— START RECORD EXTRACTS —
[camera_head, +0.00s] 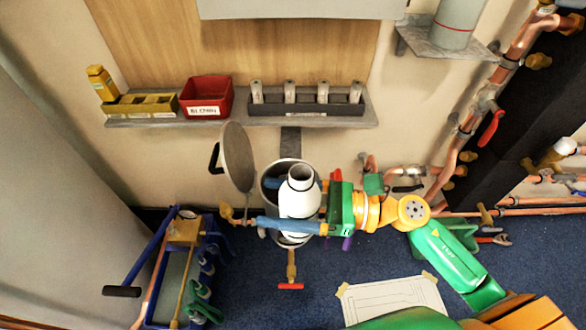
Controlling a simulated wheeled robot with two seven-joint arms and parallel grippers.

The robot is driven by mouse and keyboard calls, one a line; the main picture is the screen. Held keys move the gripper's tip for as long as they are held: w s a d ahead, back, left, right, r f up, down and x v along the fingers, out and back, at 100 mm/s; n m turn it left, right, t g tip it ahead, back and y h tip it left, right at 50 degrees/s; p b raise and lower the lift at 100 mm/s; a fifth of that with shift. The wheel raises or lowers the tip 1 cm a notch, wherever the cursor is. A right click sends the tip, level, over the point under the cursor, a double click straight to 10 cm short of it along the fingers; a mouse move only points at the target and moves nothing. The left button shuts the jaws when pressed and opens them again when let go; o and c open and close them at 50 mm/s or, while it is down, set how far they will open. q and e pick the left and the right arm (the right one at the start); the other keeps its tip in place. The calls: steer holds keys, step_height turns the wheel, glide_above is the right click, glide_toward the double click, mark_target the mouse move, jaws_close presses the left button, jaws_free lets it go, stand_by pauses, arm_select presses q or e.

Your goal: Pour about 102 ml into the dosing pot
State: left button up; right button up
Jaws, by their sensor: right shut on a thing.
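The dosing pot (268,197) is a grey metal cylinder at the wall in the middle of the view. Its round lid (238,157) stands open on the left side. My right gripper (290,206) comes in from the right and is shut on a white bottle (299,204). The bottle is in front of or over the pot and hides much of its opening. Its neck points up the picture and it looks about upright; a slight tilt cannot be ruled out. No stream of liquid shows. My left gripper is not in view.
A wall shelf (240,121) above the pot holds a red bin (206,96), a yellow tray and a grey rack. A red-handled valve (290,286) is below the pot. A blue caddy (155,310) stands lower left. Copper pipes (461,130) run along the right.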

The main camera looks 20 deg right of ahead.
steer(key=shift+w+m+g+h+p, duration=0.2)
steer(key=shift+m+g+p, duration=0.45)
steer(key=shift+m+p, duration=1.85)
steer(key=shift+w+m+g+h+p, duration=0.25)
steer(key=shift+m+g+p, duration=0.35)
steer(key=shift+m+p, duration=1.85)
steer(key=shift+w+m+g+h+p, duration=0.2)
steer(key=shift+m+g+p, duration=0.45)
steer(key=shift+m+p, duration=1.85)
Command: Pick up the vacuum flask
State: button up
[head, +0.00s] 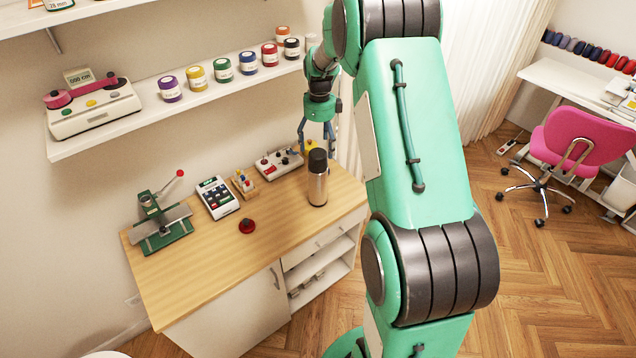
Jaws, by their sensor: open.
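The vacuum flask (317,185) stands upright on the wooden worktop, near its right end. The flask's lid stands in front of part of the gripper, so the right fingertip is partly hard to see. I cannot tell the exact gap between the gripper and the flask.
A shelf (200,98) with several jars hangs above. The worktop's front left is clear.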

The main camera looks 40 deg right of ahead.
— END RECORD EXTRACTS —
WHAT IS EXPECTED
Print exactly the lines from the line with "Command: Pick up the vacuum flask" through the end of the data, both ends included, and print no pictures.

THE RESULT
Command: Pick up the vacuum flask
State: button up
[head, +0.00s] 
Jaws, by their sensor: open.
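The vacuum flask (317,185) stands upright on the wooden worktop, near its right end. The flask's lid stands in front of part of the gripper, so the right fingertip is partly hard to see. I cannot tell the exact gap between the gripper and the flask.
A shelf (200,98) with several jars hangs above. The worktop's front left is clear.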

The main camera looks 40 deg right of ahead.

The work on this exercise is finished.